Je conçois votre perplexité en face de mes haïkaïs. En effet les apparences de l’extrême concision avoisinent celles de l’extrême banalité. Avez-vous jeté les yeux sur le livre de Couchoux* (sic) ? Les exemples de poésie japonaise qu’il donne sont à cet égard bien curieux et bien renseignants.

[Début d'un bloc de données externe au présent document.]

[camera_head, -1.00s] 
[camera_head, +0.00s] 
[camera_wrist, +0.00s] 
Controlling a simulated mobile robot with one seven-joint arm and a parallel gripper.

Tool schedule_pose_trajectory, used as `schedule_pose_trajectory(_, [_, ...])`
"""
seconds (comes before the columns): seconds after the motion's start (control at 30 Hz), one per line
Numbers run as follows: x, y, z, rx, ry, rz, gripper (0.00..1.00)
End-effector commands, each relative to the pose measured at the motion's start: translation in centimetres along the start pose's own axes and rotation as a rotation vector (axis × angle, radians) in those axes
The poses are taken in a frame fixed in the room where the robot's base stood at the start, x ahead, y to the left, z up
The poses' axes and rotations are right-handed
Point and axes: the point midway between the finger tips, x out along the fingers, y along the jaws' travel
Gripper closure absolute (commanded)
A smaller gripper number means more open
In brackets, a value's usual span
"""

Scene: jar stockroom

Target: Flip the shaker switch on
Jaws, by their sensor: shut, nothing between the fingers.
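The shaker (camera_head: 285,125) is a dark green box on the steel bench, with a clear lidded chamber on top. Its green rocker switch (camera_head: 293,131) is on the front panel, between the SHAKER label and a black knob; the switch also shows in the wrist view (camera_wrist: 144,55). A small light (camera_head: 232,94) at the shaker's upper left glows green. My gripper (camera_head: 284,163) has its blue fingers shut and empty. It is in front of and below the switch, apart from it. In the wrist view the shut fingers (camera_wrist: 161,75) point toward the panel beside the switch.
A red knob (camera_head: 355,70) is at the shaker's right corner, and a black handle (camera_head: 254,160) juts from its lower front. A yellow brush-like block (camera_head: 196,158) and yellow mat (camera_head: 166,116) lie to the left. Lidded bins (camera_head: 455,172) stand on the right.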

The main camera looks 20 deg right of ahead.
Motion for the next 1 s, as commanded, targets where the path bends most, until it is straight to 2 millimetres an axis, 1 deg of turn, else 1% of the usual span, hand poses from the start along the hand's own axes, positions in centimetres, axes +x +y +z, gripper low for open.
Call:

Un tercet comme celui-ci :

Autour de la source
Dans le milieu du grand pré
Six lavandières bleues.

(illisible) trois journées de méditation et d’essais au cours desquels j’ai successivement éliminé tout ce que présentent d’abord de diffus le halo des sensations que m’avaient fait éprouver une vallée, son cours d’eau, ses collines, ses ormes et ses noyers, son ciel d’hiver indigo, sa route en spirale, ses prés, ses canaux d’irrigation pleins d’outremer ruisselant, et enfin son lavoir rustique. Réduite au diamant central qui servait d’axe à cette nébuleuse, la sensation pure conserve-t-elle un magnétisme suffisant pour que l’imagination du lecteur la réenveloppe d’une nouvelle nébuleuse de sensations secondaires, un nouveau tableau sans doute différent, mais à sa façon complet ? Les Japonais l’ont cru. J’en ai été frappé ; derrière eux je le crois et mes premiers essais confirment cette conviction. Il importe que le poète ne se trompre pas de diamant, ni de moyen. Mais n’aurait-il pas commis cette erreur, il n’en est pas moins vrai que nous nous trouvons là en présence d’un effet artistique inverse de celui que poursuit notre poétique européenne, et par-là même assez déconcertant.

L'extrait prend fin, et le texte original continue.